Por lo general, la propaganda efectiva está dirigida por intelectuales que se entregan apasionadamente a una causa, o bien lo hacen por determinada recompensa, hombres familiarizados con los medios adecuados para moldear el pensamiento de los demás. Esto es lo que a menudo ha sucedido con las propagandas antiespañolas, tanto en los tiempos pasados como en la actualidad. Por desgracia, esta entrega de líderes intelectuales a misiones propagandísticas, tanto en el curso de los siglos XVI y XVII como en el XX, ha determinado con frecuencia un excesivo éxito en la santificación del error. Cierto es que la Leyenda Negra ha tenido detractores de gran talla intelectual desde sus comienzos, pero no es menos cierto que tales refutaciones nunca han gozado del grado de difusión alcanzado por las mentiras destinadas a mover o manufacturar prejuicios populares.

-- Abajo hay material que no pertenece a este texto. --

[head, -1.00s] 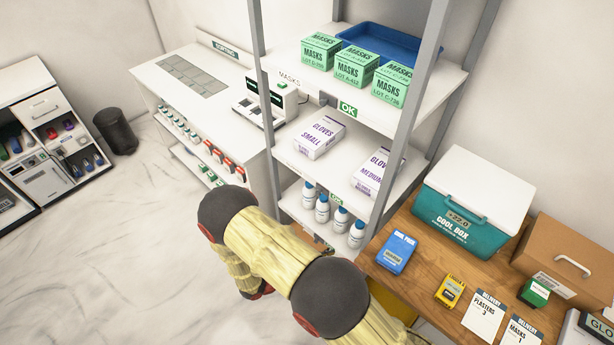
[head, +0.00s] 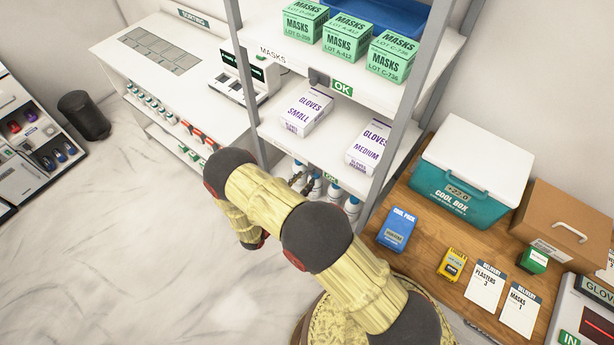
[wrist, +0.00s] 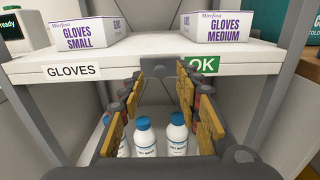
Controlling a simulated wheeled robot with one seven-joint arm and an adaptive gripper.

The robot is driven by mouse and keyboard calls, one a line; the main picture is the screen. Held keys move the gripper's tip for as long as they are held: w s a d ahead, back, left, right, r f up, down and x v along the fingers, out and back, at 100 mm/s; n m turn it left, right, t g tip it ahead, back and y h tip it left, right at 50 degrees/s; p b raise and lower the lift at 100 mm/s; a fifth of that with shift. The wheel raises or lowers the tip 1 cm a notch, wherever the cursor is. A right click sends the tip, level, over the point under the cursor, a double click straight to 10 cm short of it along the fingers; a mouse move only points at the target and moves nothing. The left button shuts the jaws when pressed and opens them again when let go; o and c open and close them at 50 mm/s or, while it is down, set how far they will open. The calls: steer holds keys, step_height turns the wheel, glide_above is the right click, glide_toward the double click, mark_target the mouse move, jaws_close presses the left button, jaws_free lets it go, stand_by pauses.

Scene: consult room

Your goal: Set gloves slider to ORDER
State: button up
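The gloves shelf edge (wrist: 110,67) carries a white GLOVES label (wrist: 72,71) and a green OK sign (wrist: 204,65) in the wrist view. A dark grey piece (wrist: 156,65), apparently the slider's knob, shows at this edge just left of the OK sign. My gripper (wrist: 159,82) is open, its fingers pointing at the shelf edge with the dark piece between their tips. Whether they touch it I cannot tell. In the head view my gripper (head: 305,182) is partly hidden at the front of the lower shelf, left of the small green sign (head: 331,177).
Gloves boxes, small (wrist: 85,30) and medium (wrist: 228,27), stand on the shelf above my gripper. White bottles with blue caps (wrist: 145,138) stand below. A grey post (head: 398,110) rises at the right. A wooden table (head: 430,225) with a cool box (head: 465,180) is beside the shelf.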

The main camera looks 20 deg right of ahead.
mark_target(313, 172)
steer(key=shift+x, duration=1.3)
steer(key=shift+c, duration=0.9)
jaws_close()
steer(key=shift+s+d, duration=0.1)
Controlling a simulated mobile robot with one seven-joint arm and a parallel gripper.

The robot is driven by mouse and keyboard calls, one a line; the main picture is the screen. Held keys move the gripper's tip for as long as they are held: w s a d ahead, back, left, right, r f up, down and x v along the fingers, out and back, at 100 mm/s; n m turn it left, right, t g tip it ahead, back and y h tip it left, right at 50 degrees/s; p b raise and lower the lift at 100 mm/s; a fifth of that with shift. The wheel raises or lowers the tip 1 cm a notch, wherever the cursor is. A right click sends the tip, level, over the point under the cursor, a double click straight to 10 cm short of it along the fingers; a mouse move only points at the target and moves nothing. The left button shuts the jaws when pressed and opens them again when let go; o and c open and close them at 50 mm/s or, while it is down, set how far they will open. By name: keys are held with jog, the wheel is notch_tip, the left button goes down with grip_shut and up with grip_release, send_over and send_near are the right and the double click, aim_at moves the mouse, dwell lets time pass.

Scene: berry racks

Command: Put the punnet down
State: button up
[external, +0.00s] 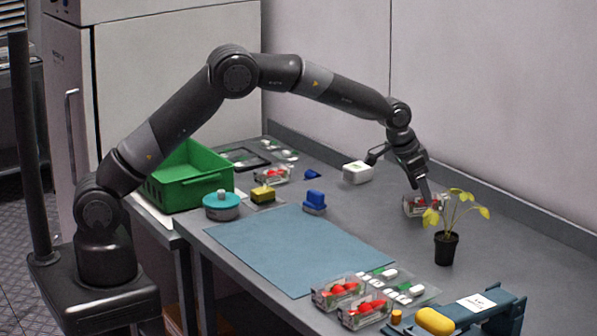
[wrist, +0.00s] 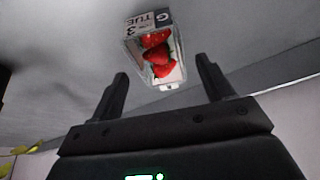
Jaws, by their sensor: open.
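A clear punnet of red strawberries (external: 413,206) sits on the grey table at the right, just behind the potted plant. In the wrist view the punnet (wrist: 152,50) shows upper middle, with red berries and a label reading "TUE 3" and "G". My gripper (external: 400,175) is open above and beside it, one finger close to the punnet. In the wrist view the two fingers of my gripper (wrist: 162,72) are spread wide with nothing held between them. The punnet lies beyond the fingertips and looks apart from them. Its underside is hidden.
The plant (external: 447,246) stands close to the punnet, and a white box (external: 357,172) is to its left. A blue mat (external: 290,250) is clear. More punnets (external: 338,291) lie at the front by a blue holder (external: 470,315). A green crate (external: 185,185) is at the left.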

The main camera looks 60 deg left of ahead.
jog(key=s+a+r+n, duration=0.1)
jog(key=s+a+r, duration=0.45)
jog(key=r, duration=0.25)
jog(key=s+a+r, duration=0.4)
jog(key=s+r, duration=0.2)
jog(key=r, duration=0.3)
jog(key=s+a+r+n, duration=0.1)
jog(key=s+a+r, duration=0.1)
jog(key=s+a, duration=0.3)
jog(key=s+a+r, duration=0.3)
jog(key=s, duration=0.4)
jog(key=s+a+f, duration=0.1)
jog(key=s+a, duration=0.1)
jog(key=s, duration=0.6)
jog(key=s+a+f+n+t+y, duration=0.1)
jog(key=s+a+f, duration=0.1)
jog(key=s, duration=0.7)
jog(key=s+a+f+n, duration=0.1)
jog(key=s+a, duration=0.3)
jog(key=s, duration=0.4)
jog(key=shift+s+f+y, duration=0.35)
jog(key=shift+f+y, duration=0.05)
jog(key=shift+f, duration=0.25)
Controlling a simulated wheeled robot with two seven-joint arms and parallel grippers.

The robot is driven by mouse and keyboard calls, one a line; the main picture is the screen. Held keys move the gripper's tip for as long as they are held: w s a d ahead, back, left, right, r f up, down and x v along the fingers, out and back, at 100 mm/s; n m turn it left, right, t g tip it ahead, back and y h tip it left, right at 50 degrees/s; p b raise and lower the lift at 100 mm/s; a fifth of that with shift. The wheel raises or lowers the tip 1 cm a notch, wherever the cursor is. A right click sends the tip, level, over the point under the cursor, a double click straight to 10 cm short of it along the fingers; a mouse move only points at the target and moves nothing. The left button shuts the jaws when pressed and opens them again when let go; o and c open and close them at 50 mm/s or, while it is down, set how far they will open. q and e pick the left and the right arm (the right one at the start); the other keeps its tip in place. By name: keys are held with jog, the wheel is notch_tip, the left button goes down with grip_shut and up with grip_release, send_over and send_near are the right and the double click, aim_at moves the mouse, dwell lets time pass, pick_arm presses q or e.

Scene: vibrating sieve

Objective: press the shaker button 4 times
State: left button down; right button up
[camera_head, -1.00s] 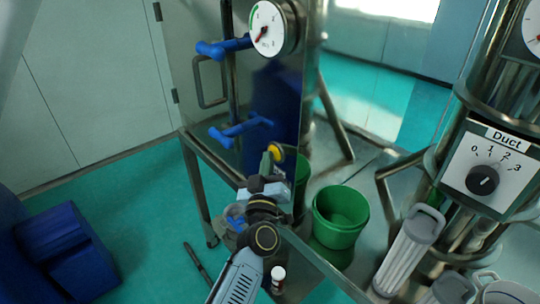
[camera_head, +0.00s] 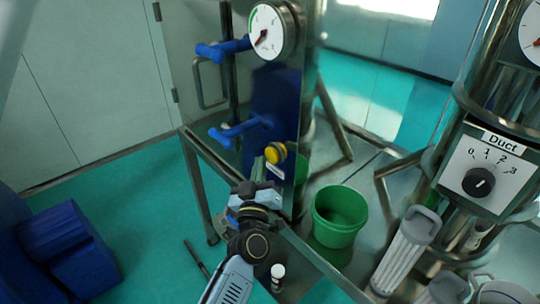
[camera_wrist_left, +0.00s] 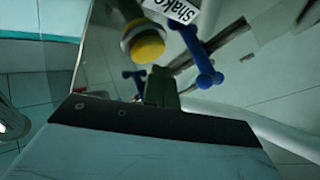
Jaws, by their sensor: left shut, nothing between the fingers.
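The shaker button (camera_head: 275,152) is a round yellow knob on the dark blue front of the steel machine. A white label (camera_head: 275,172) sits just below it. In the left wrist view the yellow button (camera_wrist_left: 147,45) shows past the fingertips, with part of a label reading "shak" beside it. My left gripper (camera_head: 260,169) is just below and left of the button in the head view, with a visible gap. In the left wrist view its dark green closed fingers (camera_wrist_left: 162,88) point toward the button and look empty. My right gripper is not in view.
Blue handles (camera_head: 240,130) stick out left of the button. A green bucket (camera_head: 338,213) stands on the steel table to the right. A duct dial panel (camera_head: 487,172) and a clear cylinder (camera_head: 405,250) are further right. Blue boxes (camera_head: 68,245) stand at left.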

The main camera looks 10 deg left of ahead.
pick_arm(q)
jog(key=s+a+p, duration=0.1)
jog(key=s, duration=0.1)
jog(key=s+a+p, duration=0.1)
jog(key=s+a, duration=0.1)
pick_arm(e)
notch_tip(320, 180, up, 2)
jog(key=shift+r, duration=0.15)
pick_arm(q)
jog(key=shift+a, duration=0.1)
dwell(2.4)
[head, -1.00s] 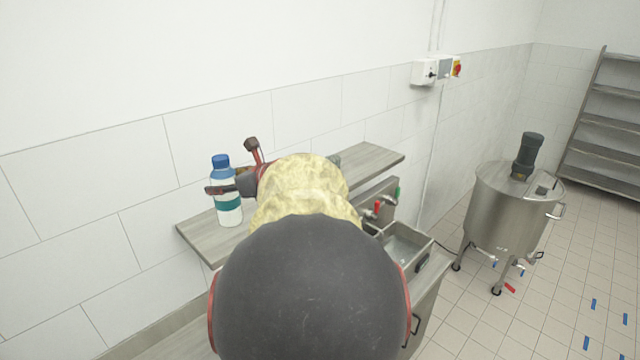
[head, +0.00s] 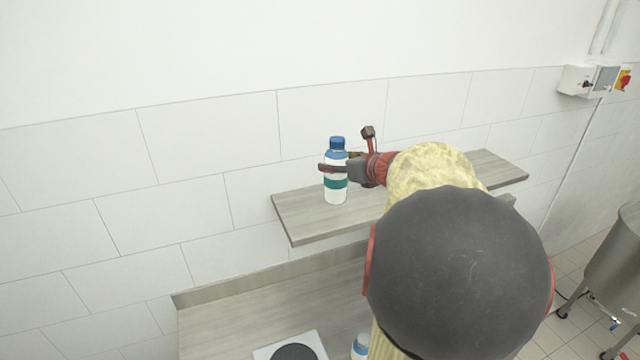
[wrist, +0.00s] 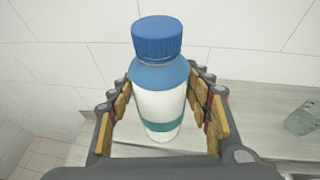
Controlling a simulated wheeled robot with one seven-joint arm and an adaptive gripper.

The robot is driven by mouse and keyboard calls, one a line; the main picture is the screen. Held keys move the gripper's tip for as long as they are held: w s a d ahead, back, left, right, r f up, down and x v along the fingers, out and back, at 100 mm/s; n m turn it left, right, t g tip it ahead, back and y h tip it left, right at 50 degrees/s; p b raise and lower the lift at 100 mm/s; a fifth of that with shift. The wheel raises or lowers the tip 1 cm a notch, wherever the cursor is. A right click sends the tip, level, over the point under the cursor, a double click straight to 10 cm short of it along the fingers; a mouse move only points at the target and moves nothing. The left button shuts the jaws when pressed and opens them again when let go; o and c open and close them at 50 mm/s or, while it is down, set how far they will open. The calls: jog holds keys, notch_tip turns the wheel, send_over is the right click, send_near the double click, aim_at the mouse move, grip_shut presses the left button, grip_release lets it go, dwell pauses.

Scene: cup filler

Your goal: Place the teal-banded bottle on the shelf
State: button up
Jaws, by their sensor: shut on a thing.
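The teal-banded bottle (head: 336,196) is white with a blue cap and shoulder and a teal band low on its body. It is upright at the left part of the grey wooden shelf (head: 300,220). Its base appears on or just above the board; I cannot tell which. My gripper (head: 334,168) reaches in from the right and is shut around the bottle's upper body. In the wrist view the bottle (wrist: 160,103) stands between the padded fingers of my gripper (wrist: 160,82).
A lower counter (head: 230,310) holds a white device with a black disc (head: 292,350) and another blue-and-white bottle (head: 360,346), partly hidden by my arm. A clear greenish vessel (wrist: 301,118) stands to the right in the wrist view. A steel tank (head: 620,275) is at far right.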

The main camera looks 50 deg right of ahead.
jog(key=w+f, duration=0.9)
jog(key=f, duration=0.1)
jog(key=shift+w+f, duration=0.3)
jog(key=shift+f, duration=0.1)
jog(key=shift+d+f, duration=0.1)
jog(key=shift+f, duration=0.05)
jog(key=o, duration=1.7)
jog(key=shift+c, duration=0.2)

La erudita oposición a las falsas interpretaciones populares de los hechos históricos españoles, ha estado circunscrita a círculos limitados, y el número de los bien informados sigue siendo reducido por falta de un vigoroso esfuerzo contrario.

Notas

[1] En esta obra empleo los términos «mundo hispánico», «civilización hispánica» y otras frases similares, para designar la totalidad de aquellas áreas en donde predominan las lenguas española y portuguesa; es decir, principalmente, la América Latina, España y Portugal.
Portugal, en virtud de una alianza centenaria con Inglaterra y por algunas de sus propias actitudes y acciones antiespañolas (a más de un catolicismo no tan agresivo y un papel ciertamente menor que el que jugara España en Europa y en el mundo), ha escapado, generalmente, de los denigrantes ataques sufridos por su vecino peninsular. Sin embargo, los portugueses han sufrido indirectamente por estar, después de todo, emparentados con los españoles por sangre, historia, religión, lenguaje y costumbres. Así es que comparten la poca importancia que en general se da a las lenguas y culturas ibéricas en nuestros círculos intelectuales y en los europeos. En las siguientes páginas, pues, ha de entenderse que queda algo implicado el mundo portugués.